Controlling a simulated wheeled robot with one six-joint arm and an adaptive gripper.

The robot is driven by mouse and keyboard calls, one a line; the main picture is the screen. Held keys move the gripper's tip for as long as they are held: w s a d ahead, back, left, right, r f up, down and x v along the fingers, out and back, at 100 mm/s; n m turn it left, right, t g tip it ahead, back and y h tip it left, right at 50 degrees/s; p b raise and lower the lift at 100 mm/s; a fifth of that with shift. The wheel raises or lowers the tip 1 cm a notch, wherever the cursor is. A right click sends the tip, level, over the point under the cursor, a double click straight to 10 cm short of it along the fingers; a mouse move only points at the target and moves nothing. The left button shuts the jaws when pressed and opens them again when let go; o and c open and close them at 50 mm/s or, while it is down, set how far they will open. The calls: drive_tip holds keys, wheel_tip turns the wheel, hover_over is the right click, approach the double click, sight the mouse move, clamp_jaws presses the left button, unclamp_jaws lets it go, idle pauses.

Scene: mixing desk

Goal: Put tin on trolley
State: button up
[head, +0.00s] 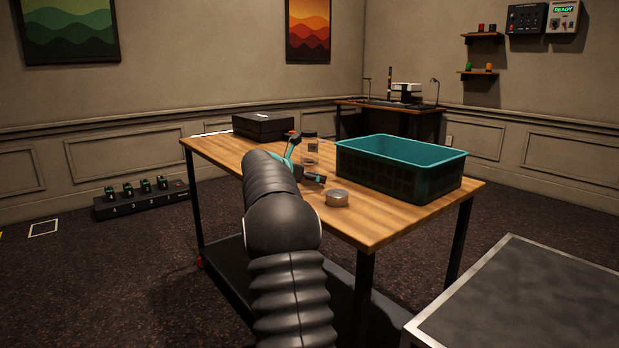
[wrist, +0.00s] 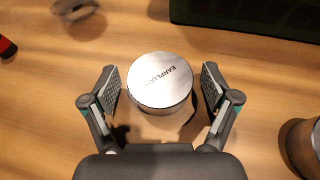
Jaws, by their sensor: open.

+++

Stated exercise: Give back word for word the lines from the one containing "State: button up" through the final line of the data above. Pictures are to be left out.

Full answer:
State: button up
[head, +0.00s] 
[wrist, +0.00s] 
Jaws, by their sensor: open.

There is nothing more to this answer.